The Cherokee came back without a Trailhawk. That absence mattered. Off-road buyers noticed, and Jeep’s credibility in that corner of the compact SUV market took a quiet hit. Now Jeep has officially confirmed the Trailhawk name is returning, releasing a teaser image showing a revised front fascia and red tow hooks. What Jeep hasn’t confirmed: a reveal date, final specs, or pricing. Prototype coverage and spy shots fill some gaps, but this is still a story with more questions than answers.

What Jeep Has (and Hasn’t) Confirmed

The baseline Cherokee is already doing real work — the Trailhawk needs to clear a higher bar.

The current Cherokee runs as a hybrid-only model, pairing a 1.6-liter turbocharged four-cylinder with an electric motor for 210 horsepower and 230 lb-ft of torque through an e-CVT, with power going to all four wheels. The standard 2026 Cherokee already claims 20 inches of water fording and 3,500 pounds of towing capacity. That’s the floor the Trailhawk has to beat.

Jeep’s teaser confirms a revised front fascia and red tow hooks, part of a broader Scrambler Revival strategy from Stellantis. Beyond that, prototype and spy-shot coverage fills in a few details:

  • The test mule was spotted wearing Nexen Roadian ATX all-terrain tires.
  • Its disguised bumpers reportedly suggest improved approach and departure angles.
  • Possible additions include a rear locker and additional off-road drive modes, though neither has been confirmed by Jeep.
  • Timing remains an estimate — arrival before the end of 2026, possibly as a 2027 model year vehicle, according to automotive coverage, but not an official Jeep date — making it worth waiting for if you’re in the market.

Jeep’s teaser language boils down to one phrase: “more off-road capability.” That sentence does a lot of lifting for an announcement with zero hardware specifics attached.

Image: JEEP

The Part That Still Needs Answering

Hardware separates a genuine trail machine from a well-dressed crossover — and Jeep hasn’t shown its hand yet.
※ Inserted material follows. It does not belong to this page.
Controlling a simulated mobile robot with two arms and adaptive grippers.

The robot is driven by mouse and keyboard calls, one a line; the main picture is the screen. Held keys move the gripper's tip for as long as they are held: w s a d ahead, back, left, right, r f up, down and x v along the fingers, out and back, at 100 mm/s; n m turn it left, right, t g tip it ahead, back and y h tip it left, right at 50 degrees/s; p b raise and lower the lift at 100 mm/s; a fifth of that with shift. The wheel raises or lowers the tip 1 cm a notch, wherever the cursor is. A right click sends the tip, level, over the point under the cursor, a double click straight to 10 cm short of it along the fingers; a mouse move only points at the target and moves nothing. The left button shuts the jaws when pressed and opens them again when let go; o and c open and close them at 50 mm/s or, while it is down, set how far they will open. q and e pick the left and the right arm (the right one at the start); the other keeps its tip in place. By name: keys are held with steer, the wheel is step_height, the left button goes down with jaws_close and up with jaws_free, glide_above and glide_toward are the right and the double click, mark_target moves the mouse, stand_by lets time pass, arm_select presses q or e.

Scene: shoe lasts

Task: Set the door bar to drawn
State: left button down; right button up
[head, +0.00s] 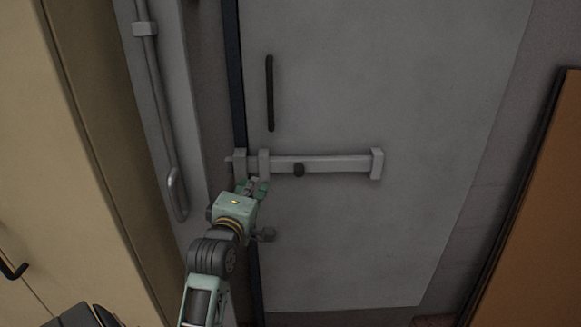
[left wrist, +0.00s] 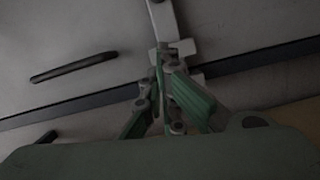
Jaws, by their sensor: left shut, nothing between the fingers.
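The door bar (head: 335,163) is a light grey bar lying level across the grey door (head: 350,80) in the head view. It runs through brackets, and its left end reaches past the door's left edge into the bracket on the frame (head: 239,163). My left gripper (head: 254,186) is just below the bar's left end, shut and empty. In the left wrist view the bar (left wrist: 161,18) and brackets show beyond the green fingers (left wrist: 165,80); I cannot tell whether they touch. My right gripper is not in view.
A black vertical handle (head: 269,93) is on the door above the bar. A grey pipe (head: 158,95) with a metal loop (head: 177,193) runs left of the door. A beige cabinet (head: 75,130) stands at left, a brown panel (head: 535,215) at right.

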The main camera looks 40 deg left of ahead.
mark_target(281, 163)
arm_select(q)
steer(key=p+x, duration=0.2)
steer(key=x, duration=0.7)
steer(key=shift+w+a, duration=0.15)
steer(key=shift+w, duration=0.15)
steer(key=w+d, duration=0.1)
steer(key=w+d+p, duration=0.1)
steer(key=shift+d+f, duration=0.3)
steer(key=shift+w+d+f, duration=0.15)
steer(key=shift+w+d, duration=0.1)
If you’re cross-shopping a Cherokee Trailhawk against something like a RAV4 TRD Off-Road or a Subaru Outback Wilderness, cosmetic upgrades and a familiar name badge won’t close the deal. The real question is whether Jeep delivers a meaningful suspension lift, proper skid plates, and a capable low-range system — or leans on trail-mode software dressed up in rugged clothing.

Pricing, trim hierarchy, and final hardware all remain unconfirmed. Jeep says more details are coming “at a later date.” When they arrive, that hardware list will tell you everything worth knowing.